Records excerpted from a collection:

-----

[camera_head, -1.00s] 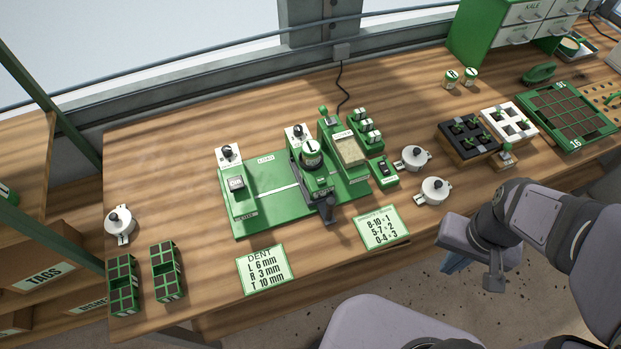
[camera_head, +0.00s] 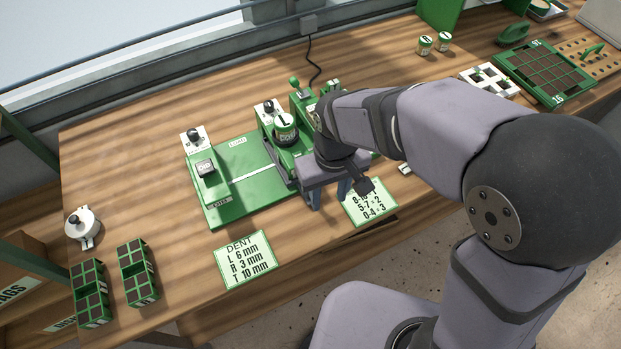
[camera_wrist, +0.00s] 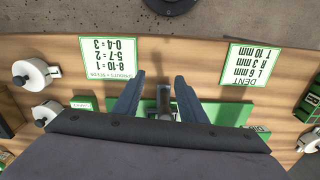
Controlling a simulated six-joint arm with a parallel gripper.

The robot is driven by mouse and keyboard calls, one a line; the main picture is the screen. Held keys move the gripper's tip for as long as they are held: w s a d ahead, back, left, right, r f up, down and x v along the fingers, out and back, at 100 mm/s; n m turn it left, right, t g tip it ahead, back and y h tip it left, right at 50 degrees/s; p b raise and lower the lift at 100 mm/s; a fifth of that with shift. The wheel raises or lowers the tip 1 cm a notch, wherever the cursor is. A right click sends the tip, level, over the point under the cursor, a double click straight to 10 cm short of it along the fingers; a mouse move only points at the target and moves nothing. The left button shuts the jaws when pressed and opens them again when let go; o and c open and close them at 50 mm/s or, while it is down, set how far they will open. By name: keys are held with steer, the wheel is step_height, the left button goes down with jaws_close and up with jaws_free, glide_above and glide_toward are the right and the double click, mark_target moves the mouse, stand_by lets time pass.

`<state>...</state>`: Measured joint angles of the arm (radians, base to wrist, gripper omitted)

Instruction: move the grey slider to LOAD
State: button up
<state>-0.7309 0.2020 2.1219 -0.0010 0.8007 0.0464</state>
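The green seeder base (camera_head: 243,180) lies on the bench, with a small label (camera_head: 237,141) at its back edge that seems to read LOAD. A dark grey handle, apparently the grey slider's (camera_wrist: 163,96), shows between my fingers in the wrist view. In the head view my arm hides most of the slider; a dark strip shows beside the white-topped green canister (camera_head: 285,127). My gripper (camera_head: 329,191) points down over the base's front right part. In the wrist view my gripper (camera_wrist: 157,98) is open, its fingers on either side of the handle with gaps visible.
The DENT card (camera_head: 246,259) and a number card (camera_head: 368,204) lie along the front edge. Knob units (camera_head: 195,140) stand at the base's back. White lidded pots (camera_wrist: 36,73) sit to one side.

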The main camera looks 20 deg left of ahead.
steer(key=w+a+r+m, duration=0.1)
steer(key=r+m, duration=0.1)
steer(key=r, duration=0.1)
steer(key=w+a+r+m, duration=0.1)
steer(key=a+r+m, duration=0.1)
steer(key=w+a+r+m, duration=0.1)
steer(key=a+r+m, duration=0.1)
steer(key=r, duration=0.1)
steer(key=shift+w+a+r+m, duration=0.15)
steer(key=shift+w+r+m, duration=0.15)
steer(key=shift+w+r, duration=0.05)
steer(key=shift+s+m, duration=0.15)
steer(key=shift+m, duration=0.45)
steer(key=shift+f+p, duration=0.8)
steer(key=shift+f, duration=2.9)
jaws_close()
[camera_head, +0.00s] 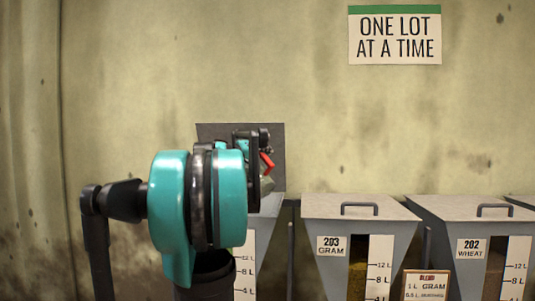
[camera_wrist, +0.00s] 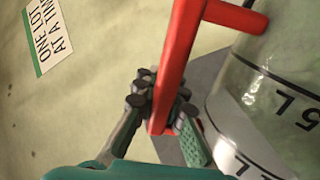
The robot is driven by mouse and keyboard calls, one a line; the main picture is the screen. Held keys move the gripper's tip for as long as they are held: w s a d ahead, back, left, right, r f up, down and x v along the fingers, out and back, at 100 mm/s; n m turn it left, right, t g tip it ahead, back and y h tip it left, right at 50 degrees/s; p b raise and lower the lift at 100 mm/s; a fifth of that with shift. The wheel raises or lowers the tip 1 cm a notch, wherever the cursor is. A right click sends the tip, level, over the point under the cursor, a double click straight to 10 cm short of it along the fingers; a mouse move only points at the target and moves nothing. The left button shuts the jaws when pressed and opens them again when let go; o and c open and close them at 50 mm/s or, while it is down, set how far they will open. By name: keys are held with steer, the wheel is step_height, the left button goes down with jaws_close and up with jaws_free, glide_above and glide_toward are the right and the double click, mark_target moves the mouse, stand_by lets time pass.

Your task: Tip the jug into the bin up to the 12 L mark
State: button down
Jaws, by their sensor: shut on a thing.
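My gripper (camera_wrist: 163,108) is shut on the red handle (camera_wrist: 180,50) of the clear jug (camera_wrist: 262,100), which carries black litre marks such as 5 L. The jug's lettering lies at a steep angle to the wall sign's, so the jug looks tilted. Its mouth and fill level cannot be told. In the head view, my arm hides most of the gripper and jug; a bit of the red handle (camera_head: 267,162) shows above the left grey bin (camera_head: 268,215). A dark panel stands upright behind that bin. Its 4, 8 and 12 L scale (camera_head: 245,268) is partly covered; its fill is hidden.
To the right stand closed bins 203 GRAM (camera_head: 330,209) and 202 WHEAT (camera_head: 440,209), with handled lids and scales. A small framed card (camera_head: 426,284) reads 1 L GRAM; its lower line is unclear. A sign (camera_head: 395,38) reads ONE LOT AT A TIME.

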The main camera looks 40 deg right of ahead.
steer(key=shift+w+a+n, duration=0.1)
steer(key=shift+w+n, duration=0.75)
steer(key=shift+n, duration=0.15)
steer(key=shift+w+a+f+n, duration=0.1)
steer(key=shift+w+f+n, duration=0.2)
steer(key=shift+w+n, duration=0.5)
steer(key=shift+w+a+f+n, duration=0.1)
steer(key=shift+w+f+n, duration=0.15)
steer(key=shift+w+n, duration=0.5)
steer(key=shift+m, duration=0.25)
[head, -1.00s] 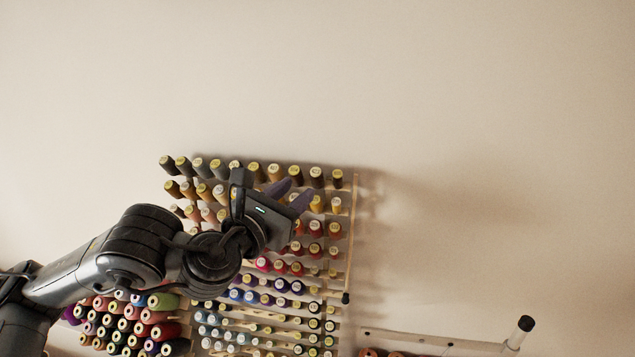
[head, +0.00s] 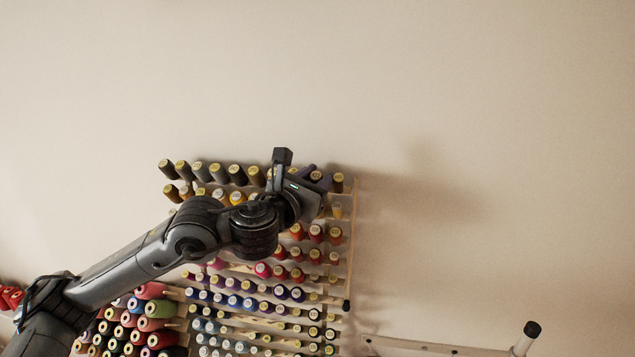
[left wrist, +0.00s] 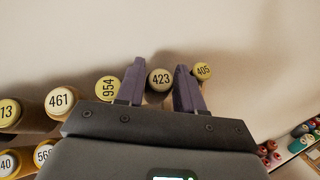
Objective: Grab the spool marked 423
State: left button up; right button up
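The spool marked 423 (left wrist: 160,79) has a pale round top and a brownish body. In the left wrist view it sits between the two purple fingers of my left gripper (left wrist: 160,72). Small gaps show between the fingers and the spool top, so the gripper looks open around it. The lower body of the spool is hidden by the gripper. My right gripper is not in view.
Spool 954 (left wrist: 107,88) stands close outside the left finger and spool 405 (left wrist: 203,71) close outside the right one. Spool 461 (left wrist: 60,101) is farther left. The wooden wall rack (head: 352,225) holds rows of spools below. The wall above is bare.

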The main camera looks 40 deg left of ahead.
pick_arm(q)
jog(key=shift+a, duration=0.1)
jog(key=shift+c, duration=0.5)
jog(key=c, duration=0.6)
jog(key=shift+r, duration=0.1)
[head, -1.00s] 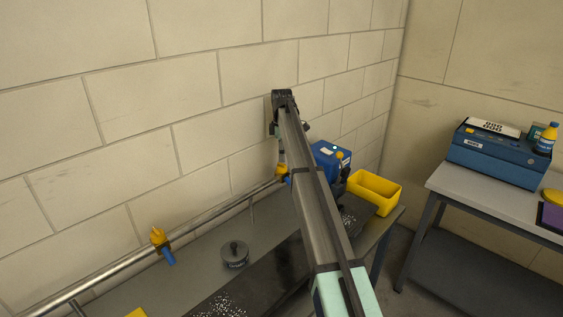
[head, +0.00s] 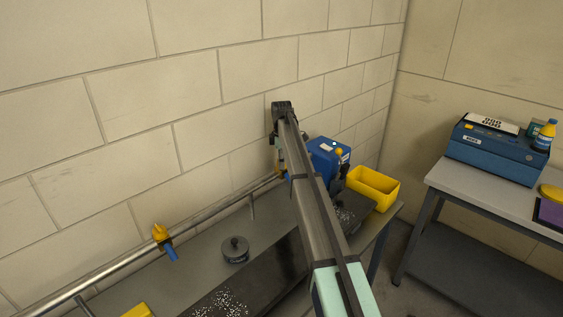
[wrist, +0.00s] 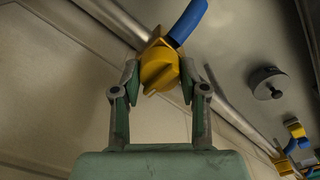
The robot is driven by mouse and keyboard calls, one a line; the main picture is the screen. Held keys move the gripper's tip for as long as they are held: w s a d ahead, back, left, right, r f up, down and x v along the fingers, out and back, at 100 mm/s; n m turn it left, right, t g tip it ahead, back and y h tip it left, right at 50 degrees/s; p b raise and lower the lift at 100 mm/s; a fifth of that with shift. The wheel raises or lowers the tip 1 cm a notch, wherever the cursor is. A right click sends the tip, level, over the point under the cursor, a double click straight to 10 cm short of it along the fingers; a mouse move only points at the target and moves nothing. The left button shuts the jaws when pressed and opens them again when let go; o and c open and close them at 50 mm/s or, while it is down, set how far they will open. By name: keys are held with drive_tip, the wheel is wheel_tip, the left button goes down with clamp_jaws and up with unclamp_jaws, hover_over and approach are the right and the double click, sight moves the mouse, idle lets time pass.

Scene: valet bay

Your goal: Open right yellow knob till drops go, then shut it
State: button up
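The right yellow knob (wrist: 159,70) sits on the metal pipe in the wrist view, with a blue spout (wrist: 188,20) beyond it. My gripper (wrist: 159,82) is open, with one finger on each side of the knob. A narrow gap seems to show beside each fingertip; contact is not clear. In the head view my gripper (head: 279,160) reaches down to the right end of the pipe and hides most of this knob. I see no drops at the spout.
A second yellow knob (head: 160,232) with a blue spout is farther left on the pipe (head: 125,267). A dark round lidded object (head: 235,249) stands on the grey bench. A blue box (head: 325,157) and a yellow bin (head: 374,186) are right of my arm.

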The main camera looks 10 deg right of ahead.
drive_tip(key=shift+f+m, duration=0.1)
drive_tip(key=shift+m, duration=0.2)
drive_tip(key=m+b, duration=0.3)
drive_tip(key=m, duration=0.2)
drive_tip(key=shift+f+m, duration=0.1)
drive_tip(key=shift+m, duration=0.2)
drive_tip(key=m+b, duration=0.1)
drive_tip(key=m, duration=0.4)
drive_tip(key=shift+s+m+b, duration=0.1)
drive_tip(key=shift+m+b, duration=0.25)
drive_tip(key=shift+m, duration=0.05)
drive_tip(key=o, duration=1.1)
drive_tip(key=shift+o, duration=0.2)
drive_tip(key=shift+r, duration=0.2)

-----

Return from the data every line that holds "Your".

Your task: Tip the jug into the bin up to the 12 L mark
Your goal: Open right yellow knob till drops go, then shut it

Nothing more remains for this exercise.